George III et ses conseillers intimes ajustèrent leur conduite à ces considérations. George, pour établir son gouvernement personnel, n’eut pas besoin de sortir de la lettre de la constitution anglaise. S’il eût voulu faire prévaloir la prérogative royale ouvertement, à la façon de Jacques II, il eût été vaincu, car il aurait réuni contre lui ceux qu’il ne pouvait battre qu’en détail. La constitution lui offrait une ressource : le droit de choisir ses ministres. Ce droit exercé avec ruse et à propos suffisait. Il y aurait eu deux manières dangereuses de s’en servir.
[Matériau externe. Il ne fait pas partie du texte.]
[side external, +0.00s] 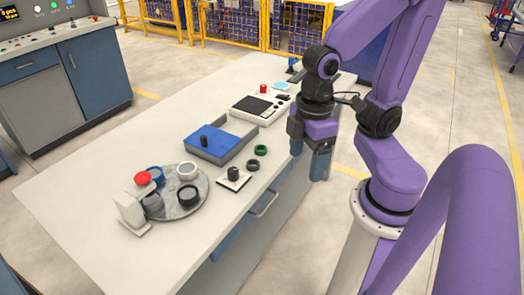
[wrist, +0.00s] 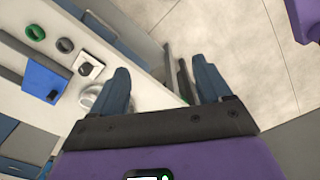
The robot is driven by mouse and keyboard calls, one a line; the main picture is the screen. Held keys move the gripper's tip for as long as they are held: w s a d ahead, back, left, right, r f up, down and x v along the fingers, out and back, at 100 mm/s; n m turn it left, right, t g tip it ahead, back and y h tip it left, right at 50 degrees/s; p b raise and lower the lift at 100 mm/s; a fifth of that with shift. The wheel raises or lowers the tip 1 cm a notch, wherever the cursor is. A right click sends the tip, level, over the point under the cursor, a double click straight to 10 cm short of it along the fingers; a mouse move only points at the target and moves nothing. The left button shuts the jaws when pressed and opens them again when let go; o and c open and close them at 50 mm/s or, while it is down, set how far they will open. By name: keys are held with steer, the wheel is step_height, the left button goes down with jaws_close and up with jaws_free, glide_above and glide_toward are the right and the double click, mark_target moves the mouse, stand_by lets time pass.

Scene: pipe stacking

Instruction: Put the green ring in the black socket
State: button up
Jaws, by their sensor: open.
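The green ring (side external: 261,145) lies flat near the table's front edge in the side view, and it also shows in the wrist view (wrist: 35,25). A black, open-topped round socket (side external: 188,187) stands on a round grey plate (side external: 176,214) at the table's near end. My gripper (side external: 308,158) is open and empty, off the table's front edge, to the right of the green ring and apart from it. In the wrist view, my fingers (wrist: 160,72) are spread over the edge and floor, and my left finger hides part of the plate.
A darker ring (side external: 253,158) lies beside the green one. A white square base with a black post (side external: 233,173), a blue-topped box (side external: 215,143) and a red-topped white device (side external: 134,208) stand nearby. Grey, blue and white-rimmed cups share the plate. The table's left side is clear.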

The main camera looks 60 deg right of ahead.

Si George eût d’abord changé le ministère en masse pour substituer brusquement une politique à une autre, ou bien s’il eût simplement, pour établir du premier coup sa prépotence, formé un cabinet de favoris et d’affidés, les whigs, menacés tous à la fois du même danger et avertis en même temps, seraient restés unis et eussent fait reculer le roi devant leur opposition compacte. Il y avait un moyen plus sûr et plus habile : c’était d’écarter peu à peu et un à un, du ministère et des grands emplois de la cour, les chefs du parti whig. De la sorte, on prévenait toute explosion d’opinion populaire en leur faveur ; puis on les envoyait isolément dans une opposition où les précéderaient et les affaibliraient des défiances mutuelles, des divisions violentes, des inimitiés implacables. Voilà ce que fit George III et ce qu’il fit avec succès. En effet, l’avantage d’une pareille politique, c’est qu’on n’est pas forcé de la démasquer pour l’exécuter ; ceux mêmes contre lesquels elle est dirigée ne s’en aperçoivent point et lui fournissent à chaque instant des occasions et des instrumens ; elle prend tous les noms, elle exploite toutes les circonstances, elle se sert de tous les concours, elle attend et choisit son heure ; elle commence par faire ses complices dupes de ceux qui doivent être ses victimes, en s’adressant à leurs vanités, à leurs ambitions : même au besoin les prétextes ne lui manquent pas pour séduire leur honnêteté. Les aveugles qu’elle joue ainsi et qu’elle culbute les uns par les autres pour leur passer sur le corps ne reconnaissent la machination qui les met à terre que lorsque le tour est joué. Pour réussir dans une telle œuvre, une profonde et vaste intelligence n’est point nécessaire ; c’est assez, George III en est la preuve, du plus mince génie, pourvu qu’il soit doublé d’opiniâtreté et redoublé d’astuce.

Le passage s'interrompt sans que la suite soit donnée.